>>>>

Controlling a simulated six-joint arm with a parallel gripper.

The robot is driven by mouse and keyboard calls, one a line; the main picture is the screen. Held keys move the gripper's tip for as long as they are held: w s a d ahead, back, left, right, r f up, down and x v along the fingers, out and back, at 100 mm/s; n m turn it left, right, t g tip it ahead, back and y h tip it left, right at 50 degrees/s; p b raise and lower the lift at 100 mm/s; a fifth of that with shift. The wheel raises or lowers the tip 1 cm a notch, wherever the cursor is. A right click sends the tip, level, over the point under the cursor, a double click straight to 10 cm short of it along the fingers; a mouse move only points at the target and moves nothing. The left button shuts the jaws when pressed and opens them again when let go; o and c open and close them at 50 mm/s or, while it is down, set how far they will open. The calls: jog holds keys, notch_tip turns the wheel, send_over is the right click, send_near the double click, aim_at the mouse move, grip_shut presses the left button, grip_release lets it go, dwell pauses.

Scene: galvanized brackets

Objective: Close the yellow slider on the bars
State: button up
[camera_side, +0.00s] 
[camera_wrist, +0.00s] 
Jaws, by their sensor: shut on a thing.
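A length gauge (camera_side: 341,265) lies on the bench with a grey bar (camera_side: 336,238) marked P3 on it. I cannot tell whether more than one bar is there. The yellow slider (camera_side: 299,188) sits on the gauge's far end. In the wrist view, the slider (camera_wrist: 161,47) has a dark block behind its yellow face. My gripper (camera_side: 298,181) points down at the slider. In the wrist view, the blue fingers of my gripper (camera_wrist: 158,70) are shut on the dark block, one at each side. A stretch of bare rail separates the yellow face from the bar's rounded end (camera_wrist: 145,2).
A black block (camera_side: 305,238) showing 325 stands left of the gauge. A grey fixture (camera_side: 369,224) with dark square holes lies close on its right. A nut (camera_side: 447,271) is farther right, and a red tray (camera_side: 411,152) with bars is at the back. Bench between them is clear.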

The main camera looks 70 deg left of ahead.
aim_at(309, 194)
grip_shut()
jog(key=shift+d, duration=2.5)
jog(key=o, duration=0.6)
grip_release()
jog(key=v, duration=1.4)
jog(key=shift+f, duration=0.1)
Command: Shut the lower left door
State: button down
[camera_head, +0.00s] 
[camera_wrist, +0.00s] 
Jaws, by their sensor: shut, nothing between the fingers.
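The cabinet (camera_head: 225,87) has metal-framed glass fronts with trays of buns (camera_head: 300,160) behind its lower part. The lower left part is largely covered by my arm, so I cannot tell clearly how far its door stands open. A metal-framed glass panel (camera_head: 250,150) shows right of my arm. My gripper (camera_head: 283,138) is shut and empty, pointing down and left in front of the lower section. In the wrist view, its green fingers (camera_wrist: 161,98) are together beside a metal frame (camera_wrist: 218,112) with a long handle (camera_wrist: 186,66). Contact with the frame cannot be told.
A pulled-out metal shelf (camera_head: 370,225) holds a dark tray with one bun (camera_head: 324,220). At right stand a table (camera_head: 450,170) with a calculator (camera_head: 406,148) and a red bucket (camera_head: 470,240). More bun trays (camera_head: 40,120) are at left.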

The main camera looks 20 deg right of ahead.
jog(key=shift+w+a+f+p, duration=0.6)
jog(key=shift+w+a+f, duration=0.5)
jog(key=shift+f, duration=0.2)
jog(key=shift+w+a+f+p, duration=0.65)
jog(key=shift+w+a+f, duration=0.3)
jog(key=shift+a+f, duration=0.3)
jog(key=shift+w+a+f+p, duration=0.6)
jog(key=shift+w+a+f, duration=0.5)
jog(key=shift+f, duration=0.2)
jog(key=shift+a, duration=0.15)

<<<<

§ STATED PROBLEM:
Exactly as shown, repeat every record.

§ WORKED SOLUTION:
Controlling a simulated six-joint arm with a parallel gripper.

The robot is driven by mouse and keyboard calls, one a line; the main picture is the screen. Held keys move the gripper's tip for as long as they are held: w s a d ahead, back, left, right, r f up, down and x v along the fingers, out and back, at 100 mm/s; n m turn it left, right, t g tip it ahead, back and y h tip it left, right at 50 degrees/s; p b raise and lower the lift at 100 mm/s; a fifth of that with shift. The wheel raises or lowers the tip 1 cm a notch, wherever the cursor is. A right click sends the tip, level, over the point under the cursor, a double click straight to 10 cm short of it along the fingers; a mouse move only points at the target and moves nothing. The left button shuts the jaws when pressed and opens them again when let go; o and c open and close them at 50 mm/s or, while it is down, set how far they will open. The calls: jog holds keys, notch_tip turns the wheel, send_over is the right click, send_near the double click, aim_at the mouse move, grip_shut presses the left button, grip_release lets it go, dwell pauses.

Scene: galvanized brackets

Objective: Close the yellow slider on the bars
State: button up
[camera_side, +0.00s] 
[camera_wrist, +0.00s] 
Jaws, by their sensor: shut on a thing.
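A length gauge (camera_side: 341,265) lies on the bench with a grey bar (camera_side: 336,238) marked P3 on it. I cannot tell whether more than one bar is there. The yellow slider (camera_side: 299,188) sits on the gauge's far end. In the wrist view, the slider (camera_wrist: 161,47) has a dark block behind its yellow face. My gripper (camera_side: 298,181) points down at the slider. In the wrist view, the blue fingers of my gripper (camera_wrist: 158,70) are shut on the dark block, one at each side. A stretch of bare rail separates the yellow face from the bar's rounded end (camera_wrist: 145,2).
A black block (camera_side: 305,238) showing 325 stands left of the gauge. A grey fixture (camera_side: 369,224) with dark square holes lies close on its right. A nut (camera_side: 447,271) is farther right, and a red tray (camera_side: 411,152) with bars is at the back. Bench between them is clear.

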The main camera looks 70 deg left of ahead.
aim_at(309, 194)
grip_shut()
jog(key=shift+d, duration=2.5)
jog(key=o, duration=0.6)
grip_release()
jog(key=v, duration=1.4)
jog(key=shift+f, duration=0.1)
Command: Shut the lower left door
State: button down
[camera_head, +0.00s] 
[camera_wrist, +0.00s] 
Jaws, by their sensor: shut, nothing between the fingers.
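The cabinet (camera_head: 225,87) has metal-framed glass fronts with trays of buns (camera_head: 300,160) behind its lower part. The lower left part is largely covered by my arm, so I cannot tell clearly how far its door stands open. A metal-framed glass panel (camera_head: 250,150) shows right of my arm. My gripper (camera_head: 283,138) is shut and empty, pointing down and left in front of the lower section. In the wrist view, its green fingers (camera_wrist: 161,98) are together beside a metal frame (camera_wrist: 218,112) with a long handle (camera_wrist: 186,66). Contact with the frame cannot be told.
A pulled-out metal shelf (camera_head: 370,225) holds a dark tray with one bun (camera_head: 324,220). At right stand a table (camera_head: 450,170) with a calculator (camera_head: 406,148) and a red bucket (camera_head: 470,240). More bun trays (camera_head: 40,120) are at left.

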The main camera looks 20 deg right of ahead.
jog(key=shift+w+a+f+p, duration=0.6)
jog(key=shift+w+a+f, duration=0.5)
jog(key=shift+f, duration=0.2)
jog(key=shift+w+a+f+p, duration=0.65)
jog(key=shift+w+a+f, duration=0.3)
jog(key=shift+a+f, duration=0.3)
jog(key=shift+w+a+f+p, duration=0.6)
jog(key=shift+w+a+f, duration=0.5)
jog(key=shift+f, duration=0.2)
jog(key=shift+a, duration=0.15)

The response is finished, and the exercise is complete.